Earlier this month, the administrative appeals tribunal (AAT) delivered a landmark decision in the case of Global Citizen, a global charity that was initially denied public benevolent institution status in Australia because of its political advocacy.
The charities regulator had taken the position that charities which attempt to lobby politically or advocate to governments for change should not be afforded benevolent status, which helps organisations secure vital tax deductible donations and grants from ancillary funds.
But the AAT found the decision to deny Global Citizen – a highly successful international education and advocacy group headquartered in New York – the crucial PBI status was wrong, and that such organisations were engaged with the political process as a “regular and indispensable part of their work”.
The decision will have widespread ramifications for the charity sector. It is likely to embolden charities to directly pursue political change without fearing their benevolent status – and the associated fundraising benefits – will be at risk.
The decision was made at a time when the sector feels increasingly targeted by the Morrison government. Last month, the sector united to protest new laws that allow charities to be deregistered if their staff commit even the most minor of offences, even if no charges are laid.
Costello, the chair of the Community Council for Australia and former chief executive of World Vision Australia, said the AAT’s ruling would bring Australia into line with arrangements in other western countries.
“Charities always understood that they are actually about two things: practical love, and change,” he said.
“Advocacy is fundamental to change and this decision that recognises this is part of what PBIs do is really just falling into line with what happens in other Western free democracies.
“I think it frees charities from always looking over their shoulders and being anxious. We can be honest about what our mission is with our donors.”
Costello, who supported the Global Citizen application, has also led the fight against regulations that expand the kinds of offences that can prompt the charities regulator to deregister an organisation.
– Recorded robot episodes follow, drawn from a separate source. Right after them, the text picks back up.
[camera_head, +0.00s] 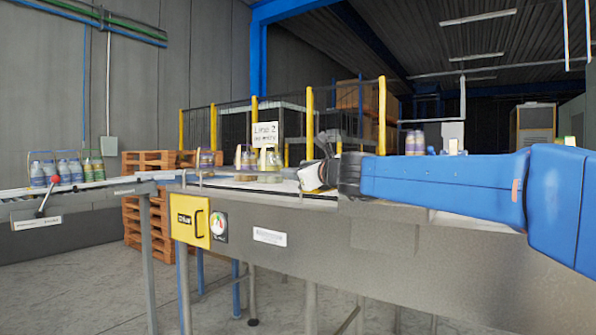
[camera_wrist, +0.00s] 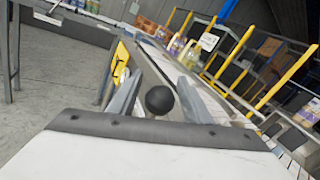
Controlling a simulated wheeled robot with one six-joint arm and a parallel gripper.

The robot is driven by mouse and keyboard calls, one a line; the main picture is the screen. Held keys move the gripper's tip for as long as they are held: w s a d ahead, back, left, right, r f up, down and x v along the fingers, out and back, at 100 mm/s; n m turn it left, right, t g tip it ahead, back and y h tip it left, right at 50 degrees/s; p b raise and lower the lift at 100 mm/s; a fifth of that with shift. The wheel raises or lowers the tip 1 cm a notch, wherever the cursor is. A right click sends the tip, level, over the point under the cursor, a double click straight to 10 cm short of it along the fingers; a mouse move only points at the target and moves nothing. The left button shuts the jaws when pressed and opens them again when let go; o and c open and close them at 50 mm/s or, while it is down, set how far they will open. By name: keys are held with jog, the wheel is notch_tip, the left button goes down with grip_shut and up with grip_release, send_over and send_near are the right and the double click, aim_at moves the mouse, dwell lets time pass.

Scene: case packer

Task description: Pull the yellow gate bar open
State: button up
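My gripper (camera_head: 322,174) is above the conveyor's near edge, to the right of a yellow panel (camera_head: 181,230). The panel is on the conveyor's front side and carries a dark label and a bracket-shaped handle (camera_head: 199,223). The panel also shows in the wrist view (camera_wrist: 123,55), beyond the left finger. There my gripper (camera_wrist: 158,92) has its two grey fingers spread apart. A black ball (camera_wrist: 159,100) shows between them without visible contact; I cannot tell what it belongs to. No separate yellow gate bar can be made out for certain.
A round gauge (camera_head: 220,227) sits right of the yellow panel. Bottles (camera_head: 245,158) stand on the conveyor near a "Line 2" sign (camera_head: 265,135). A red-knobbed lever (camera_head: 55,180) is on the left conveyor. Yellow fence posts (camera_head: 309,122) and pallets (camera_head: 140,215) stand behind.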

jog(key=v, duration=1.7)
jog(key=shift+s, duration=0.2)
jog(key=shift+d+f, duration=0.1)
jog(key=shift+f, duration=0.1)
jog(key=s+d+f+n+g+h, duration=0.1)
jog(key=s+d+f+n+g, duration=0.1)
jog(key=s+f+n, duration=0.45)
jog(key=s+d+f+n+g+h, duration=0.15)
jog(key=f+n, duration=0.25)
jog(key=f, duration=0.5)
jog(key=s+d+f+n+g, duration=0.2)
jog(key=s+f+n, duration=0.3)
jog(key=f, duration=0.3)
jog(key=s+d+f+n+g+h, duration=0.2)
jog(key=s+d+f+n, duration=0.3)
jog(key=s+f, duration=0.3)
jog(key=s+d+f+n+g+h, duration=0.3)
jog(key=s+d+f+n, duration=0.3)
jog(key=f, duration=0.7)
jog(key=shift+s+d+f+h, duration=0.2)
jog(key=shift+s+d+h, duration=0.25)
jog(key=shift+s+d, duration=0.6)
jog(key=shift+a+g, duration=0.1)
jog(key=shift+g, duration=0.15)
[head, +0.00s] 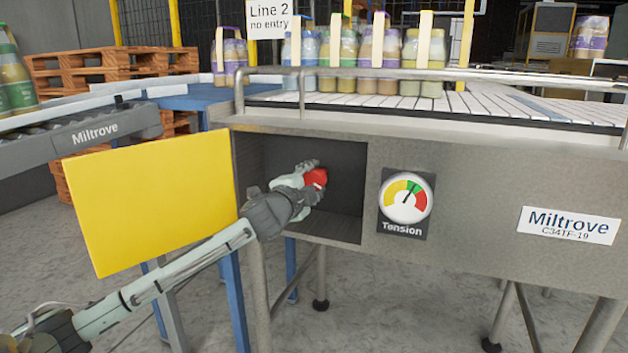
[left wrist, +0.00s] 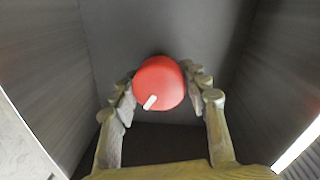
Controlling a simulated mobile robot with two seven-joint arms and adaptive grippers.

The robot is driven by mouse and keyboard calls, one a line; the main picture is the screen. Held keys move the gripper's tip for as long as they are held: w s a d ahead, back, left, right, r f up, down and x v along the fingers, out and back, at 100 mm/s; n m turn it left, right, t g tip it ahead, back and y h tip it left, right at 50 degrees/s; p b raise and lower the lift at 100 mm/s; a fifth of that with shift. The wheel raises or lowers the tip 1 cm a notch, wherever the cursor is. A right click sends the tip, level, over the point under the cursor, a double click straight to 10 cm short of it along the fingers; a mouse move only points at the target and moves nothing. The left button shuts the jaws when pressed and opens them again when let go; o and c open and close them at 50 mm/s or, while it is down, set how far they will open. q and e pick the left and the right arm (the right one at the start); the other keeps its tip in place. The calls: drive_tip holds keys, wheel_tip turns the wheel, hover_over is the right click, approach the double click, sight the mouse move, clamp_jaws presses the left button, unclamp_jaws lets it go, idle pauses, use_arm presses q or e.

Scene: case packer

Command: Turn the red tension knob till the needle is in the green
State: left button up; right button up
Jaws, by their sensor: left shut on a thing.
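The red tension knob (head: 317,178) sits inside an open recess in the grey machine front. It also shows in the left wrist view (left wrist: 160,80), with a white mark at its lower left. My left gripper (head: 309,176) reaches into the recess and is shut on the knob, one finger on each side. The tension gauge (head: 405,199) is right of the recess, with yellow, green and red bands. Its black needle points up and slightly right, at the green band. My right gripper is not in view.
A yellow door (head: 150,200) stands open left of the recess (head: 347,205), beside my left arm. The recess walls are close around the gripper. Bottle packs (head: 378,50) stand on the conveyor above, behind a metal rail (head: 450,74).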

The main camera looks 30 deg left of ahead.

The regulations allow the Australian Charities and Not-for-profits Commission (ACNC) to investigate charities if they promote or engage in trespass, threatening behaviour, vandalism, theft, or assault.
An alliance of dozens of charities, named Hands Off Our Charities, says the regulations will allow for deregistration if a staff member blocks a footpath at a vigil, for example, or refuses to leave an MP’s office.
The group says the charities regulator would be able to launch an investigation if it thought such an offence may have occurred, regardless of whether charges have been laid.
Speaking last month, Anglicare Australia’s executive director, Kasy Chambers, said the rules were designed to stop charities from speaking out.
“They are not just an attack on charities,” she said. “They are an attack on democracy. We’re calling on the Senate to disallow these changes – and we ask the Morrison Government to put an end to these attacks for good.”
The ACNC said it was considering the tribunal’s decision on Global Citizen.
“The ACNC welcomes decisions that assist with clarifying the law relating to eligibility for registration as a Public Benevolent Institution. We are currently considering the implications of the decision.”